### GIVEN PROBLEM
Check each line below for the word "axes", and copy those that have it.

### GIVEN DATA
──────────

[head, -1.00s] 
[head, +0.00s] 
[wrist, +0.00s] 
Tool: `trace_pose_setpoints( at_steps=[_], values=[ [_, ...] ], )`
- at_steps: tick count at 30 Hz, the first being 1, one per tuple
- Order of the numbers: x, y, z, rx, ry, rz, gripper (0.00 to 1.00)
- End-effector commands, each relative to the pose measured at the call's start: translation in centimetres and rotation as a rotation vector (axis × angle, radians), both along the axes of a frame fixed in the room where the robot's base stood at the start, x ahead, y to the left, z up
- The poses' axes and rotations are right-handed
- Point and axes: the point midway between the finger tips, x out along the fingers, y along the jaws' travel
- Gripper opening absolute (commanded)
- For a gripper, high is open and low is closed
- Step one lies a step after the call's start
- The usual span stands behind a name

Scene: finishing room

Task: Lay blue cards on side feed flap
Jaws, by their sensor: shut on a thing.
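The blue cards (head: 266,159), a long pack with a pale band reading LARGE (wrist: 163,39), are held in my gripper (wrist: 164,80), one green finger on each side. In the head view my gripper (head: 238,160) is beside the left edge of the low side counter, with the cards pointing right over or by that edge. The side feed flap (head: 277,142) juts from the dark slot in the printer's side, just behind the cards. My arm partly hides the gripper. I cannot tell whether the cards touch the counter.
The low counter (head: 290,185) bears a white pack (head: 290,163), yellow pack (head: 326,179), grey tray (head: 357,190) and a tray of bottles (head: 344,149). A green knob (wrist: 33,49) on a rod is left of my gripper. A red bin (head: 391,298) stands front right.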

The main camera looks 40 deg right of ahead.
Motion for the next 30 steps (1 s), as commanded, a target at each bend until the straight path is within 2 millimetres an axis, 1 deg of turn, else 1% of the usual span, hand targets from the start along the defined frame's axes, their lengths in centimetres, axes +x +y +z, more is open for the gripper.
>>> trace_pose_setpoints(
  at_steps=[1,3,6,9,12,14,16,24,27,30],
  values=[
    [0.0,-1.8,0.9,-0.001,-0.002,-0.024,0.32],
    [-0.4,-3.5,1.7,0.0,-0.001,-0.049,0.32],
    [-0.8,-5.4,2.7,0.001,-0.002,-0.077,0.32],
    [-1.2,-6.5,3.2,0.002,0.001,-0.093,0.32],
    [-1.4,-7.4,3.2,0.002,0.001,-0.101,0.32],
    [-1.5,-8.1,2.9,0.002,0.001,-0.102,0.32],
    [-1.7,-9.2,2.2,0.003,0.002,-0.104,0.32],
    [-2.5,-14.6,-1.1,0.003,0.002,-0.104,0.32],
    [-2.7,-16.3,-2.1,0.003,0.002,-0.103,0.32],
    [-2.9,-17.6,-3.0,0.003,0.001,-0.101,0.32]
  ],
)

──────────

### WRITTEN RESPONSE
- End-effector commands, each relative to the pose measured at the call's start: translation in centimetres and rotation as a rotation vector (axis × angle, radians), both along the axes of a frame fixed in the room where the robot's base stood at the start, x ahead, y to the left, z up
- The poses' axes and rotations are right-handed
- Point and axes: the point midway between the finger tips, x out along the fingers, y along the jaws' travel
Motion for the next 30 steps (1 s), as commanded, a target at each bend until the straight path is within 2 millimetres an axis, 1 deg of turn, else 1% of the usual span, hand targets from the start along the defined frame's axes, their lengths in centimetres, axes +x +y +z, more is open for the gripper.

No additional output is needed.